E padrão nunca fez parte do vocabulário de Skylab. Considera Matador de passarinho (“Beija-flor tu és tão lindo/ mas chegou a tua hora/não beijarás mais ninguém”) sua primeira canção. Houve muitas outras depois dela. Motosserra, sobre um namorado que serrava a amada após descobrir-se traído; Convento das Carmelitas, em que um serial killer estrangulava freiras inocentes. Tem ainda uma ode à então mais popular apresentadora de telejornal do país (Fátima Bernardes experiência).

As músicas desta fase versam sobre morte, sexo, podridão, sangue, crimes, escatologia. Até que chegou a hora de despedir-se de Skylab e, em 2011, Rogério Tolomei Teixeira matou definitivamente seu personagem. Havia chegado a Skylab X, o 10º álbum da série.

Seguindo em frente, criou a trilogia do samba, que terminou justamente agora com Desterro e carnaval – os álbuns anteriores são Melancolia e carnaval e Abismo e carnaval. A veia irônica e crítica permanece, mas há um tom melancólico em boa parte das canções, um misto de samba, bossa com algum acento de jazz e música latina.

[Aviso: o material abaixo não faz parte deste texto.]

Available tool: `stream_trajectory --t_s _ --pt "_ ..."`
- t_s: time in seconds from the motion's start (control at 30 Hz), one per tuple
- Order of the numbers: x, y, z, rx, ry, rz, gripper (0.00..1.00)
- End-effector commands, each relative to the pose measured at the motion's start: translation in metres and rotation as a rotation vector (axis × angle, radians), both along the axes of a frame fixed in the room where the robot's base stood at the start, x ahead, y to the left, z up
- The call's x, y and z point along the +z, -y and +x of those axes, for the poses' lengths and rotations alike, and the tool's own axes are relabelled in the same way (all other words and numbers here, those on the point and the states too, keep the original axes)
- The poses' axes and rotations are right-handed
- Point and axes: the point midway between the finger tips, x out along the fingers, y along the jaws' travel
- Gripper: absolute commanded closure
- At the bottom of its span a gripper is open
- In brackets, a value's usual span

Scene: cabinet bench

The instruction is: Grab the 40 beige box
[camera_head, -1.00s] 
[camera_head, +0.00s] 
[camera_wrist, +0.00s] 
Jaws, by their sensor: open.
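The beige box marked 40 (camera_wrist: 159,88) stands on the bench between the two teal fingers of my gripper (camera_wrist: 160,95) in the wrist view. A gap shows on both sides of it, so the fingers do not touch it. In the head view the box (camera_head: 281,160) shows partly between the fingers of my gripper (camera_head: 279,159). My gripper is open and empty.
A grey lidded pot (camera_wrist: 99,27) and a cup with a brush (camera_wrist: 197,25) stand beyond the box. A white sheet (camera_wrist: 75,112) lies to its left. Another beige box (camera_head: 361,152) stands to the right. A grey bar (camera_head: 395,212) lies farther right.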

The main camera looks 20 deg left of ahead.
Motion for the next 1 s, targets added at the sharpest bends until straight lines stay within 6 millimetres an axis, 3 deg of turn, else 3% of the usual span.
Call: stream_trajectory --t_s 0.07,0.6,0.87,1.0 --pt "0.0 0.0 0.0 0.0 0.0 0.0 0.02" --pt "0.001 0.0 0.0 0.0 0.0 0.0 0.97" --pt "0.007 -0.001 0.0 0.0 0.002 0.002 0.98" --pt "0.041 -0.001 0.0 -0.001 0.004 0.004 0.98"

Assinando, mais uma vez, a produção do álbum, Skylab compôs com Fausto Fawcett (A árvore) e Michael Sullivan (Desde quando eu era bem menino). Os dois gravaram no álbum, assim como Arrigo Barnabé, que participa de Lívia, versão de Delia’s gone, de Johnny Cash. Desterro e carnaval é o primeiro álbum de Skylab a ser lançado unicamente no formato digital.

Sua discografia completa, por sinal, está disponível para download gratuito no site www.rogerioskylab.com.br. O programa de entrevistas Matador de passarinho, que apresentou por três anos no Canal Brasil, pode ser visto no YouTube. O Canal Brasil lança ainda este ano, por seu próprio selo, um DVD gravado ao vivo com o repertório da trilogia do samba.

Diante de tanta produção, o público se renova, não? “Acho que, por causa da forma meio despudorada com que falo, acabo tendo mais relação com a juventude do que com as pessoas da minha idade.”

Tal reconhecimento não é de longe o que espera Skylab. “Tenho mais de 300 composições, trabalho ininterruptamente. Mas nunca fui interpretado por ninguém. Sabe o que é um compositor sem um intérprete? Tem bandinhas independentes que tocam minha música, mas estou falando de uma cantora que goste de seu trabalho e cante suas músicas. É por isso que me sinto um cadáver dentro da música brasileira”, acrescenta Skylab.

Sem ressentimentos, ele vai vivendo. Continua com a mesma banda de muitos anos fazendo shows. E a produção autoral não para. Atualmente, prepara um álbum com o compositor e saxofonista paulista Livio Tragtenberg, papa da música experimental. A vida continua. Mas Skylab não descarta novas mortes no futuro.